國際體系巨變:美國從自由貿易轉向關稅貿易
馬國書
在全球關稅型貿易新體制的重塑進程中,美元作為國際儲備貨幣的運行邏輯正發生深刻變革。美元作為國際儲備貨幣機制不再免費。相反,美國向世界各國收取“巴米稅”。對于這一重大變化,馬國書先生在其專著《儲幣稅原理:美元霸權的絕唱》中進行了系統性闡釋。
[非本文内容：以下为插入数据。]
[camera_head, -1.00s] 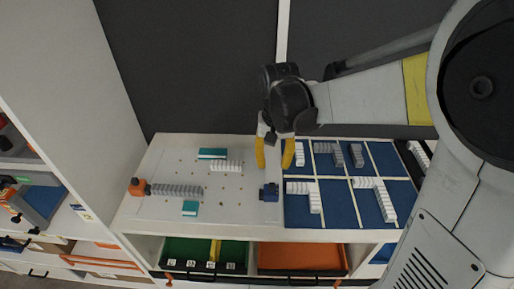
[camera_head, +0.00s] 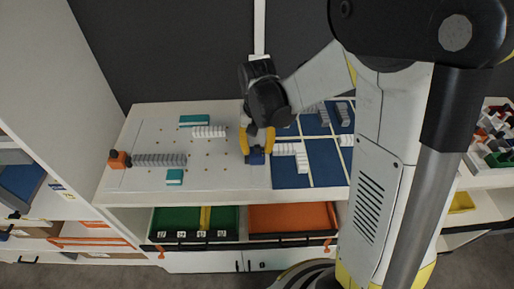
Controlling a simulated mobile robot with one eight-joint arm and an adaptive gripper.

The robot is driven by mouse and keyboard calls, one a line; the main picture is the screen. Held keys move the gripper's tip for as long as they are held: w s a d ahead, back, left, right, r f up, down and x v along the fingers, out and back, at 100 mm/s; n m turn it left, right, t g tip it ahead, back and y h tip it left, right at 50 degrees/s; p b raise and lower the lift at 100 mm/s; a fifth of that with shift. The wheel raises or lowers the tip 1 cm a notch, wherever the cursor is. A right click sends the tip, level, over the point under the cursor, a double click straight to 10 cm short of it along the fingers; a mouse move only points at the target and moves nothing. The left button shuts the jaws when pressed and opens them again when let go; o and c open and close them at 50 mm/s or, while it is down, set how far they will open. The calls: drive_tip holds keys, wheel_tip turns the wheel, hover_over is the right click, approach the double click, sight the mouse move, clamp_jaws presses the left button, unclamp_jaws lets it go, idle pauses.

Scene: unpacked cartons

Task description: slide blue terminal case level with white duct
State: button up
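The blue terminal case (camera_head: 255,157) is a small dark blue block near the right edge of the white board (camera_head: 215,181). A short white ribbed duct (camera_head: 209,132) lies on the board, farther back and to the left of the case. My gripper (camera_head: 257,148) points down over the case with its yellow fingers apart. The fingertips are at the left and right of the case, partly covering it. I cannot tell whether they touch it.
A grey ribbed duct (camera_head: 160,160) with an orange end block (camera_head: 119,160) lies at the left. Teal blocks (camera_head: 194,120) sit behind and in front. Blue gridded panels (camera_head: 290,175) with white ribbed pieces (camera_head: 292,150) adjoin at right. Green (camera_head: 178,220) and orange bins (camera_head: 290,218) are below.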

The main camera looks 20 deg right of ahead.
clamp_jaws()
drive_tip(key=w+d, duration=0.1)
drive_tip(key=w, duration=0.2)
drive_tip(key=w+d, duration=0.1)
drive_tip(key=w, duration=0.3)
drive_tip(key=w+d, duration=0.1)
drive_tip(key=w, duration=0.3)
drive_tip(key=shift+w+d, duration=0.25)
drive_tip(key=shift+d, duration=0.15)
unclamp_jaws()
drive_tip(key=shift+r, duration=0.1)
該書以獨到的 “儲幣稅” 原理為框架,深入剖析了 “巴米稅” 的征收邏輯、實施路徑及其對全球經濟秩序的深遠影響,為理解美元儲備體系的演變提供了極具洞察力的分析視角。
一、揭秘特朗普政府將關稅戰劃分為“基礎關稅”和“對等關稅”兩部分的別樣內幕
當今時代人類社會的總趨勢是:配合全球自由貿易體制或全球自由市場經濟體制繼續深度擴張的貨幣學原理和國際貨幣體制已經顯著失靈和失效,已經呈現出國際貨幣體制嚴重落后于全球生產力進步和生產供給能力的失衡局面與殘酷現實。
自1776年亞當·斯密發表《國富論》倡導自由貿易以降,人類沿著自由貿易的方向已經在近240年的光輝歷程中取得了GATT之后TWO的長足進步。怎奈,在低估WTO所能釋放出的巨大生產力潛能的同時,美國卻越來越不敢正視自身貨幣體系自英式央行以降所潛藏的惡性擴張困境,以至于今日的美國已經深陷其中,不得不進行全球經濟體系的徹底重構。
2025年4月2日,美國特朗普政府向世界同時發起“關稅戰”的新挑戰,截至7月13日,已經過去整整100天。顯然,在這場以“海湖莊園協議”為背景的美國新戰略布局中,其核心目標就是劍指全球自由貿易體系,意在對其實施徹底的“關稅化”重構。因為,以美元作為全球儲備貨幣的國際經濟體系已經無力承載全球自由貿易體制,再不及時轉型,恐怕要想有所作為就來不及了。相比之下,按照斯蒂芬·米蘭在《重構全球貿易體制:使用者手冊》中對全球自由貿易體制的戰略審視,無論2003年艾倫·巴菲特在《財富》雜志上發文所闡述的美國貿易逆差的危害也好,還是羅伯特·特里芬在1960年出版的《黃金與美元危機——自由兌換的未來》所揭示出的美元充當國際儲備貨幣的困境也罷,都沒能劍指全球自由貿易體制的核心困境——美元失衡的不可逆困境。所以,要想繼續維系美元霸權體系,就必須徹底放棄全球自由貿易體系,而不得不轉向全球關稅貿易新體系。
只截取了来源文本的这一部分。